##### RAW RECORDS

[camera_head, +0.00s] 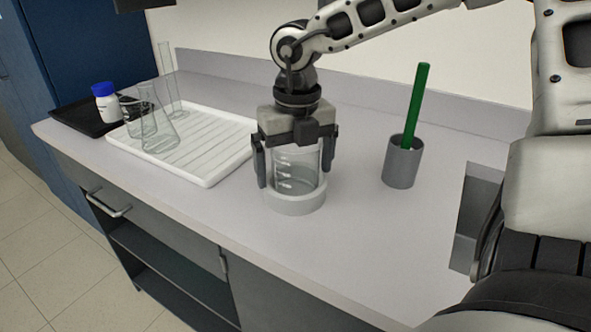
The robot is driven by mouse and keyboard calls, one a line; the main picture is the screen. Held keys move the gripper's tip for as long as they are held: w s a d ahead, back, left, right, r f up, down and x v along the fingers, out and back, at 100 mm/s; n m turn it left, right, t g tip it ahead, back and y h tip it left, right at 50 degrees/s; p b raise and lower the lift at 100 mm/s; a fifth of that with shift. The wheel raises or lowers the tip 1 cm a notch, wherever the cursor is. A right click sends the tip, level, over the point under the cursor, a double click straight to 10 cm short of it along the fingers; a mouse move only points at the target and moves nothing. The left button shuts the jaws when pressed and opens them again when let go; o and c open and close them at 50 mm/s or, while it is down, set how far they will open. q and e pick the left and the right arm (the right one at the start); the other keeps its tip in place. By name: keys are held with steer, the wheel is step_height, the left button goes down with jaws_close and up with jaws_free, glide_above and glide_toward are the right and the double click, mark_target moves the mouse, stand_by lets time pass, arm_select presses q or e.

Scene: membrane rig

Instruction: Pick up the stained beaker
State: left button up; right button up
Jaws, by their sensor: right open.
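A clear glass beaker (296,172) with white marks stands upright on a round light-grey base (296,203) in the middle of the counter. A stain on it is too faint to make out. My right gripper (295,176) points straight down over the beaker, with one finger on each side of it. The fingers are open, and the gripper body hides the beaker's rim. I cannot tell whether either finger touches the glass. My left gripper is not in view.
A white ribbed tray (215,160) at left holds clear glassware (158,130). A dark tray (78,117) with a blue-capped white bottle (106,103) lies beyond it. A grey cup (402,163) with a green stick (416,105) stands right, near a sink (474,215). The counter front is clear.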

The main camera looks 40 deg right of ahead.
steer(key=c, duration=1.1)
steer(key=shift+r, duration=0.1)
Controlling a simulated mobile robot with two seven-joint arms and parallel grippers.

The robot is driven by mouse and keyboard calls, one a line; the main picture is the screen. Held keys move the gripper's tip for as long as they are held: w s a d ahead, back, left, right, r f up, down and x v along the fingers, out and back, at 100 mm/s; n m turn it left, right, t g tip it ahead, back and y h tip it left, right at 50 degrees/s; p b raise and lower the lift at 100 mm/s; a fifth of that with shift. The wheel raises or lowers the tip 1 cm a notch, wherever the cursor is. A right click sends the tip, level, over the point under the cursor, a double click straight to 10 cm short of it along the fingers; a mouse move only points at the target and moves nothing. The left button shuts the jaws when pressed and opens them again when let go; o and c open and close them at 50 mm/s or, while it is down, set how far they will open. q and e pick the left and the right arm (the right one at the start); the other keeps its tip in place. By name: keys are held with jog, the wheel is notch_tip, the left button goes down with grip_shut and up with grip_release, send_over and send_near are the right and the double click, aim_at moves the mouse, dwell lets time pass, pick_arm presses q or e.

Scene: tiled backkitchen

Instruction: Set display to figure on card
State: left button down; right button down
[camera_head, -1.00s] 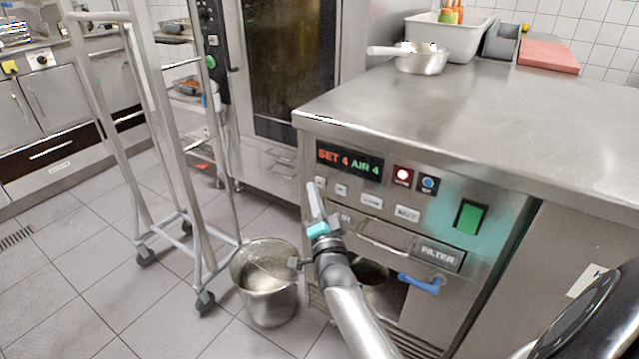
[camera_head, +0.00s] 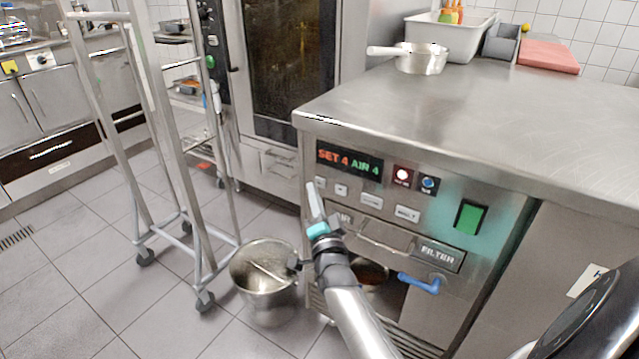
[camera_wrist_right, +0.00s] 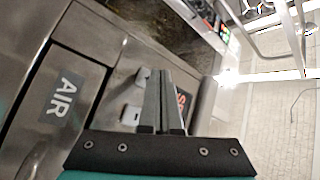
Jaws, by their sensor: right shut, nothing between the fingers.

##########

- WHAT YOU SHOULD DO
List the lines that contain the word "State".

- RESPONSE BELOW
State: left button up; right button up
State: left button down; right button down

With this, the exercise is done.